Al classismo esasperato di questi soggetti bisogna rispondere con una lotta di classe altrettanto determinata.
Cara Sinistra, smettiamola con i cincischiamenti!
Riscopriamo i nostri valori e riattiviamo con decisione le nostre battaglie liberatrici!
Non si tratta di tornare indietro, quanto, piuttosto, di adeguare il nostro modo d’agire alle peggiori prevaricazioni dei potenti e ai nuovi bisogni delle classi deboli.
L’ingordigia dei padroni sta mettendo in pericolo la stessa vita sul pianeta terra.
Fermiamo questi famelici vampiri con una “lotta dura e senza paura”!

PAESE ALLO SBARAGLIO


L’Italia sembra essere un Paese allo sbaraglio: in ogni campo si procede a tentoni e senza bussola.  In questo quadro, una parte consistente della popolazione è costretta a vivere alla giornata e a tirare a campare.
Neanche gli altri Paesi occidentali, a cominciare dagli USA, se la passano bene.
In fondo, tutti questi Paesi raccolgono quello che hanno seminato: il mercato senza regole, la finanza senza freni, la divinizzazione del profitto e del denaro non potevano che produrre questi risultati.
Il tutto, dunque, non è sorto a caso.
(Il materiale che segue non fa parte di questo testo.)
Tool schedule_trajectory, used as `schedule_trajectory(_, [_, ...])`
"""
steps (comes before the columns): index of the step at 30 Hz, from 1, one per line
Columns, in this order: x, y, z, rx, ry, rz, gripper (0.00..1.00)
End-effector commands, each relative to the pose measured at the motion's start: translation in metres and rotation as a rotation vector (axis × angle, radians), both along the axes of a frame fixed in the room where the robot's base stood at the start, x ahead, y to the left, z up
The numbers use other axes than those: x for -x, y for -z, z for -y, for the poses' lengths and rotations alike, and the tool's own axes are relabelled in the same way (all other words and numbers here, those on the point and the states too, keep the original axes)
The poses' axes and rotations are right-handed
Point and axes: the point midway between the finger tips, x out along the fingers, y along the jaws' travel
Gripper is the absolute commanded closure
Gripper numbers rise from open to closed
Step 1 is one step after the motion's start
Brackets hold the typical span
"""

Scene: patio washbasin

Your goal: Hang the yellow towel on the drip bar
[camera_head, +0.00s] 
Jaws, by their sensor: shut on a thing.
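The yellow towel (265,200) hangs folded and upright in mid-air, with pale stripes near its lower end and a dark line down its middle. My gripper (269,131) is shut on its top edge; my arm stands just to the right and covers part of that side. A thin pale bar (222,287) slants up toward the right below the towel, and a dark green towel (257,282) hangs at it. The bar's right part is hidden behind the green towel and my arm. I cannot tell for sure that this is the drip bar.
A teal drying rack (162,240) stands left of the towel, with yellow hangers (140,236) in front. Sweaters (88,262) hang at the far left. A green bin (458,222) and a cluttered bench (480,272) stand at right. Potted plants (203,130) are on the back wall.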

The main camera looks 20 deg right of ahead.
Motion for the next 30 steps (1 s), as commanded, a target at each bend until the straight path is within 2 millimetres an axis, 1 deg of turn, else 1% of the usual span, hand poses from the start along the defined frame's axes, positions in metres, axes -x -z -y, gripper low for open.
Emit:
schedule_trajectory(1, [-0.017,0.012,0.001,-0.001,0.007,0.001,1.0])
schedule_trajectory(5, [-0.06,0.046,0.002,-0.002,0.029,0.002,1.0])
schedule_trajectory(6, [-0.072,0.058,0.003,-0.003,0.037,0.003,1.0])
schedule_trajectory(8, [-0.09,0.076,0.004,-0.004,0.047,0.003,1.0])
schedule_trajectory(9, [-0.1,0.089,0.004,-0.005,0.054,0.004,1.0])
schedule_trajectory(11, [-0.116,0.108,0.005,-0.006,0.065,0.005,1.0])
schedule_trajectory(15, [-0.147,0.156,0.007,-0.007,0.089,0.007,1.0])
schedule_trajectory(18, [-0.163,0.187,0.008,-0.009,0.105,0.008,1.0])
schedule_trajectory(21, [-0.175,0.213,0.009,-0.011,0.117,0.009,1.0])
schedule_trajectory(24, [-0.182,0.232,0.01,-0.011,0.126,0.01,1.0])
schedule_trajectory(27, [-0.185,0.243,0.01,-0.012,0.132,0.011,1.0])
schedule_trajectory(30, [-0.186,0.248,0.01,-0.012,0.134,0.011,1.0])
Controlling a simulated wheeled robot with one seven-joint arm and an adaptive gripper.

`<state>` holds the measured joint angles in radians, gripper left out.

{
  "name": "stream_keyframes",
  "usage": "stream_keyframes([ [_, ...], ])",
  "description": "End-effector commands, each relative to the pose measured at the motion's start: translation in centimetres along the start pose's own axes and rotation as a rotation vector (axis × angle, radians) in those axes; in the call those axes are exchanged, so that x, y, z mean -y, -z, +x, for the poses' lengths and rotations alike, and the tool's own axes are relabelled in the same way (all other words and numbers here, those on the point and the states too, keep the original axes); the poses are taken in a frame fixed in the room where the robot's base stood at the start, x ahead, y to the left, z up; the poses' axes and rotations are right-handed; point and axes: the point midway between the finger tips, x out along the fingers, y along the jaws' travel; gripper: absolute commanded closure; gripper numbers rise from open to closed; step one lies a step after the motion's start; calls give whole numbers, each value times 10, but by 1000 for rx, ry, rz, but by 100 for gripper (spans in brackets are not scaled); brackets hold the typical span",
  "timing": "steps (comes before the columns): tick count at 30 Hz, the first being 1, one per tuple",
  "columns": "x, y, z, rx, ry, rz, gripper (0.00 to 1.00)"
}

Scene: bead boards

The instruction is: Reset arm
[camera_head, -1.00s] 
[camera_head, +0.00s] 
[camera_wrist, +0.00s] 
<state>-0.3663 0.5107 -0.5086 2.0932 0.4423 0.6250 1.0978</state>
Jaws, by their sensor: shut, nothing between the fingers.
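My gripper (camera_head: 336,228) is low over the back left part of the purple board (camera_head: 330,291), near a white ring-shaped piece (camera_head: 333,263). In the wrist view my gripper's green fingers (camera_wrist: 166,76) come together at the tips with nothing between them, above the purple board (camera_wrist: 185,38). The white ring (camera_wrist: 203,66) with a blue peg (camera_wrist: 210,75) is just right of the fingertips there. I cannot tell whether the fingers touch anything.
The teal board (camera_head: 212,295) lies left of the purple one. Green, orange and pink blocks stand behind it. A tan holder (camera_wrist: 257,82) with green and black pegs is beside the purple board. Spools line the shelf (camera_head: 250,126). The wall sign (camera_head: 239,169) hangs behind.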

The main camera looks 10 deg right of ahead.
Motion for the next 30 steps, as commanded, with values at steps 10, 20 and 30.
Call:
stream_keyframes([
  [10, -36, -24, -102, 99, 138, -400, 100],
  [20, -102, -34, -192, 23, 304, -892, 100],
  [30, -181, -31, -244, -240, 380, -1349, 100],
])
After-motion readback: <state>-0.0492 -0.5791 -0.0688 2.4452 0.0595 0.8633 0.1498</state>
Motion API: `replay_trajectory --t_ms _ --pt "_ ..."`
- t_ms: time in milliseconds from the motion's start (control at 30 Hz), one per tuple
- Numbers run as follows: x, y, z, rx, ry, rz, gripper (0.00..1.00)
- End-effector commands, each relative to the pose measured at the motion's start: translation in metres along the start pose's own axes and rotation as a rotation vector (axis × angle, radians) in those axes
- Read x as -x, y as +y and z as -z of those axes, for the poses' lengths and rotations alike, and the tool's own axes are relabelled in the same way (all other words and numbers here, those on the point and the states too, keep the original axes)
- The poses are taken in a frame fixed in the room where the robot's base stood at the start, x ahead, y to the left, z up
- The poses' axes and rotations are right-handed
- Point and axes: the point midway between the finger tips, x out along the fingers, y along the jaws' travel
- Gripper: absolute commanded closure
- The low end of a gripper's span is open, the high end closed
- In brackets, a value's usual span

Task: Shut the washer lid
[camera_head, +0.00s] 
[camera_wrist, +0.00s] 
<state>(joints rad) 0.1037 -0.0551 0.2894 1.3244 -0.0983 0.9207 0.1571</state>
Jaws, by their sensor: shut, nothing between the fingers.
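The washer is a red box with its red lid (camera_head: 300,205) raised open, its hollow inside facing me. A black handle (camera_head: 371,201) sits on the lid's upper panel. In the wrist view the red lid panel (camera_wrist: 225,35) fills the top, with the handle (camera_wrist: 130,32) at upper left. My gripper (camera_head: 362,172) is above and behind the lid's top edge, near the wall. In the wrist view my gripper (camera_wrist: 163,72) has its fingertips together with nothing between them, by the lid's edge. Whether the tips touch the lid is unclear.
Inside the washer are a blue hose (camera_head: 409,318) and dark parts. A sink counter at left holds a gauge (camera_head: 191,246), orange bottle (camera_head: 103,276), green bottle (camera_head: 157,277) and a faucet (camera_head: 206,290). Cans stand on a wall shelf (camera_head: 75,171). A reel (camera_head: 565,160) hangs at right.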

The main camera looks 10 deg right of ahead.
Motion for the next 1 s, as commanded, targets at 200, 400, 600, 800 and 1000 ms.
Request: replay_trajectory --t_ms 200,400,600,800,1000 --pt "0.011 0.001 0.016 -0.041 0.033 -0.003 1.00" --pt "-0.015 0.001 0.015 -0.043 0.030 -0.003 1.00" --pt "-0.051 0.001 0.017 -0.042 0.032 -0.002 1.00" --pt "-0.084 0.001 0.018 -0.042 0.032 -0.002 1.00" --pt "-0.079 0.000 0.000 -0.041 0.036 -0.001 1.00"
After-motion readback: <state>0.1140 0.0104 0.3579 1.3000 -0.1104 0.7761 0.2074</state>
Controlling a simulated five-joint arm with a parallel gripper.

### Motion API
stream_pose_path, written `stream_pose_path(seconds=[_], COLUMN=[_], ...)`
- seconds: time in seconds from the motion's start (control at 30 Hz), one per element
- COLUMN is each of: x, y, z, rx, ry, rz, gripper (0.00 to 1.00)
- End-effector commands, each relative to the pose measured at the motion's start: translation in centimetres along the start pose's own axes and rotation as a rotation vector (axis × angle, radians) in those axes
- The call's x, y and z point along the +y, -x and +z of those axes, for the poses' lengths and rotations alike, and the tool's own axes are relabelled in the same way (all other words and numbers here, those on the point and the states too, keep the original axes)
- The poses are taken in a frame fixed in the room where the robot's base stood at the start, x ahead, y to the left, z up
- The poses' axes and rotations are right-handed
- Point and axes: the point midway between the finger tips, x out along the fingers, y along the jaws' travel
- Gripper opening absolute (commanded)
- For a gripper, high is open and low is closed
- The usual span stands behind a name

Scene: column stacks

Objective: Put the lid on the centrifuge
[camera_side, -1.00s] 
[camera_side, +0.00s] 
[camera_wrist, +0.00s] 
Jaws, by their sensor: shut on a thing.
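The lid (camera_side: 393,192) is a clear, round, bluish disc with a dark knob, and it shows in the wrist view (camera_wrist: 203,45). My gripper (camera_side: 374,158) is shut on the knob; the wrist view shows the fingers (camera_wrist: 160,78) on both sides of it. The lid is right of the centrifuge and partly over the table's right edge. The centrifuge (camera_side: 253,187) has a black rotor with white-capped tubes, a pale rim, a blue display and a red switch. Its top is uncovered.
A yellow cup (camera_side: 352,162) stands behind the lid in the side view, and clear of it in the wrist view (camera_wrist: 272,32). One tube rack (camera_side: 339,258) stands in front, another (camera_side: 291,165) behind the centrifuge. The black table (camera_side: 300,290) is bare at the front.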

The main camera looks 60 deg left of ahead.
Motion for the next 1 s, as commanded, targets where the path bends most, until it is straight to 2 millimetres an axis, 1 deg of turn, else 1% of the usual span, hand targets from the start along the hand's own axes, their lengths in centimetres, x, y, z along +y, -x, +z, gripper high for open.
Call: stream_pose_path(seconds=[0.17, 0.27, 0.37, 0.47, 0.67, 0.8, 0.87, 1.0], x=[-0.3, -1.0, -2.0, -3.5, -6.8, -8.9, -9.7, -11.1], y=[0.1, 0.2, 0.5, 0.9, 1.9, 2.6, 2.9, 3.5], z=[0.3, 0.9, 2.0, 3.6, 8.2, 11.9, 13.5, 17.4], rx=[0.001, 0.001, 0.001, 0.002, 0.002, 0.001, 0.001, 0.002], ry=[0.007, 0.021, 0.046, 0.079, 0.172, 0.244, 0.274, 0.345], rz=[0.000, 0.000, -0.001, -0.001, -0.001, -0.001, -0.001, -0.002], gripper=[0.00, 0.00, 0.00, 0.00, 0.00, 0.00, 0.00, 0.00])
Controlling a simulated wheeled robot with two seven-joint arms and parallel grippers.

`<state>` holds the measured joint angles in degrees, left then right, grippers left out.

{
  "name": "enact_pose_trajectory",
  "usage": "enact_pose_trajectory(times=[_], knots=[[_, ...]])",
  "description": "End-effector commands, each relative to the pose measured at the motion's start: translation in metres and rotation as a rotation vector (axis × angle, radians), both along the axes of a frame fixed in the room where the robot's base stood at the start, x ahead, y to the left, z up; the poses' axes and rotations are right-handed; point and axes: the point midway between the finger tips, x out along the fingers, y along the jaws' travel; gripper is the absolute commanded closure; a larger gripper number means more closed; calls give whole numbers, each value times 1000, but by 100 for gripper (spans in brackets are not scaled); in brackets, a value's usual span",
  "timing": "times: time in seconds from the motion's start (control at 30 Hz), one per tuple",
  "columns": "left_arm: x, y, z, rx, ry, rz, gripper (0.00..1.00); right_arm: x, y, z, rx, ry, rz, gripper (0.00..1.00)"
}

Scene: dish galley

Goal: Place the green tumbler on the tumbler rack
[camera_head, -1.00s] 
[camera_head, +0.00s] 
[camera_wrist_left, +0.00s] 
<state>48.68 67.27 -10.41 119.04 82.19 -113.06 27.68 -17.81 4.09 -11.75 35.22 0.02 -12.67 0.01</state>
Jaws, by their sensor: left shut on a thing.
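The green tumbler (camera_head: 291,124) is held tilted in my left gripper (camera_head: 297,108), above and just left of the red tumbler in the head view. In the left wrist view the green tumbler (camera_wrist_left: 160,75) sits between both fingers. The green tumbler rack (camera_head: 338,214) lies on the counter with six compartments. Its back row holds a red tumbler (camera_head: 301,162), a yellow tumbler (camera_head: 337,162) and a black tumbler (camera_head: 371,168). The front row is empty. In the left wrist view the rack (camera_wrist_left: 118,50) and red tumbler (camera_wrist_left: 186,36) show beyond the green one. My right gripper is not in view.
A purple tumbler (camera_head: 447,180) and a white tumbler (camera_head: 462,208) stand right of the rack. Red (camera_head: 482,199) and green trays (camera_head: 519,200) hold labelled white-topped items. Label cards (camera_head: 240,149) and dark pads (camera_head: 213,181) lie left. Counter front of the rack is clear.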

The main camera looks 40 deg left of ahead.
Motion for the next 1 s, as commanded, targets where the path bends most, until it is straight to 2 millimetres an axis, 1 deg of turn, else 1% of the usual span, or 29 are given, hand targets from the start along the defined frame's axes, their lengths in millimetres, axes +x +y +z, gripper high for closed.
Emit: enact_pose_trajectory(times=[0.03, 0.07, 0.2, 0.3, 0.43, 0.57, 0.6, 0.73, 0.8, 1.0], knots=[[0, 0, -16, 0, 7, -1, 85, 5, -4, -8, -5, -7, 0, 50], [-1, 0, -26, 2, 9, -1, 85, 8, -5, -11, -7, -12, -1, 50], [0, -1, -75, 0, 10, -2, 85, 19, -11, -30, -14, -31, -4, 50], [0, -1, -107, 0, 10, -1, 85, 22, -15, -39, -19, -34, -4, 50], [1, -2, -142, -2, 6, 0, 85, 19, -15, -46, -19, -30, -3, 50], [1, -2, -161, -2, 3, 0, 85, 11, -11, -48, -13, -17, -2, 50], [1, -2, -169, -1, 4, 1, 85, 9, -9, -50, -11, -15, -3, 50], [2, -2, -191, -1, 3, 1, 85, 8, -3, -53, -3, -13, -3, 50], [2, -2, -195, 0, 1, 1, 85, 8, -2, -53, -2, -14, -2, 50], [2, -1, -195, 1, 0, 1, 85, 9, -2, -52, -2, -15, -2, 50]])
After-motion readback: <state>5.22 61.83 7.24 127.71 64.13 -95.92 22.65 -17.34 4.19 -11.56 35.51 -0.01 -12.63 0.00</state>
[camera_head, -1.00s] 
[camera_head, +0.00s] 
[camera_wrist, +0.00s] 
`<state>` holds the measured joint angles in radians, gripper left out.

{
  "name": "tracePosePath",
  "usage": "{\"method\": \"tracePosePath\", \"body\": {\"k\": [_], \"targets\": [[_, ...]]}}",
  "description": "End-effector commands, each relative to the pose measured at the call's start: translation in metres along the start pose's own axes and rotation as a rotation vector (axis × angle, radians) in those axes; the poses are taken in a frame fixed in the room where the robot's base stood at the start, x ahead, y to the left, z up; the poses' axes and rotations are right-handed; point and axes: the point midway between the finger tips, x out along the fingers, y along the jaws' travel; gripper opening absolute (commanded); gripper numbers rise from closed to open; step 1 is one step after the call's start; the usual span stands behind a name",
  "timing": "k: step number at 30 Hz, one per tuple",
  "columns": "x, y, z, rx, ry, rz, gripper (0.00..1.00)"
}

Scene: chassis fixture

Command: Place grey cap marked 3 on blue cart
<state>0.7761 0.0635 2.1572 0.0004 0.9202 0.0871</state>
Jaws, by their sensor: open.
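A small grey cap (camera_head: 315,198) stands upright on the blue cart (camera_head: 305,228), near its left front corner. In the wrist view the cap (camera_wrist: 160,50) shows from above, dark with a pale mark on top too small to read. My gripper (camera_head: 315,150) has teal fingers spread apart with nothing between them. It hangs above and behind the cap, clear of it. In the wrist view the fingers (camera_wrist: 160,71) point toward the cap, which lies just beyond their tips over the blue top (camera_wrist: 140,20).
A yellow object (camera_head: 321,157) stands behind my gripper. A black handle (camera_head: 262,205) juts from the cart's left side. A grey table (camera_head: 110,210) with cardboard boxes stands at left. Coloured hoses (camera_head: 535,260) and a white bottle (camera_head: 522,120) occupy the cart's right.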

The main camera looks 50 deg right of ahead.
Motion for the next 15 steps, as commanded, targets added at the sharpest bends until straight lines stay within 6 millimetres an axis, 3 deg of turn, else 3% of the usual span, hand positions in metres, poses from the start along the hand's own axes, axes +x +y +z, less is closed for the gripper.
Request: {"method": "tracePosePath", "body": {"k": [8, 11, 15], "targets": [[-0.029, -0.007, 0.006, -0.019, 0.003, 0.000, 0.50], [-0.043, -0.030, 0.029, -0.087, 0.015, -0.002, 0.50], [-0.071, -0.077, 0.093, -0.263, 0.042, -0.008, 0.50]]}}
Il processo che ci ha portato allo sbaraglio è figlio di una strategia padronale, spesso, criminale, anche se può essere stato alterato da fattori non previsti.
In Italia, il processo è aggravato da un governo falso, screditato e raffazzonato, che, alla fine, induce gli osservatori e persino le opposizioni a fare valutazioni non pienamente corrispondenti alla realtà.
Si parla di un governo che brancola nel buio, che è confuso e diviso nelle scelte, che cerca di mettere solo toppe, ma, a mio parere, questi giudizi, pur fotografando quello che appare, non colgono in pieno il senso del percorso politico in atto.
Alla base dell’azione di governo c’è una strategia precisa e ben più grave:
Berlusconi e soci tendono a dividere il Paese dal punto di vista territoriale e sociale, si propongono di calpestare la Costituzione e riscrivere la storia della nazione, mirano a  calpestare tutti i diritti, manovrano per annullare le regole e l’etica civile, a favore dei poteri lobbistici e malavitosi, operano per affossare la democrazia.
In questo ventennio berlusconiano si è parlato a vanvera di superamento delle ideologie:
in realtà sono andate alla malora solo le ideologie progressiste e di sinistra, mentre si è  radicalizzata quella capitalistica, che, sotto vari aspetti, ha addirittura assunto connotati feudali e autoritari.
E questa involuzione ha investito non solo il campo politico, economico e sociale, ma anche, tramite i media asserviti, il sistema di vita quotidiano ed il modo di pensare delle persone. 
Ne è derivata una devastante egemonia “culturale” della peggiore destra, basata sulla cura degli interessi personali, sul libero arbitrio dei detentori del potere, sul calpestamento delle regole e della morale.
Allo sbaraglio sono stati messi i giovani, i lavoratori, i pensionati; allo sfascio rischia di essere mandato tutto il sistema produttivo e istituzionale.
Per rendersene conto basta esaminare le ultime manovre finanziarie: la crisi economico-finanziaria viene abilmente utilizzata, per colpire i soliti noti e smantellare il tessuto delle garanzie sociali, civili e democratiche.
Consapevoli del discredito in cui possono incorrere, i protagonisti di questo processo politico distruttivo mettono, allora, in opera, tramite i loro strumenti di informazione, uno stratagemma molto sofisticato, tendente a squalificare la politica nel suo complesso e a generare qualunquismo nell’opinione pubblica.
E così distraggono la popolazione, creando ulteriore confusione e sfiducia.
Si tratta, in poche parole, di metodi apparentemente meno violenti di quelli fascisti, ma altrettanto nefasti e distruttivi. In questo modo il Paese va allo sbaraglio e loro fanno affari.
Se non si capisce il senso di questa ideologia perversa non si costruirà nessuna alternativa.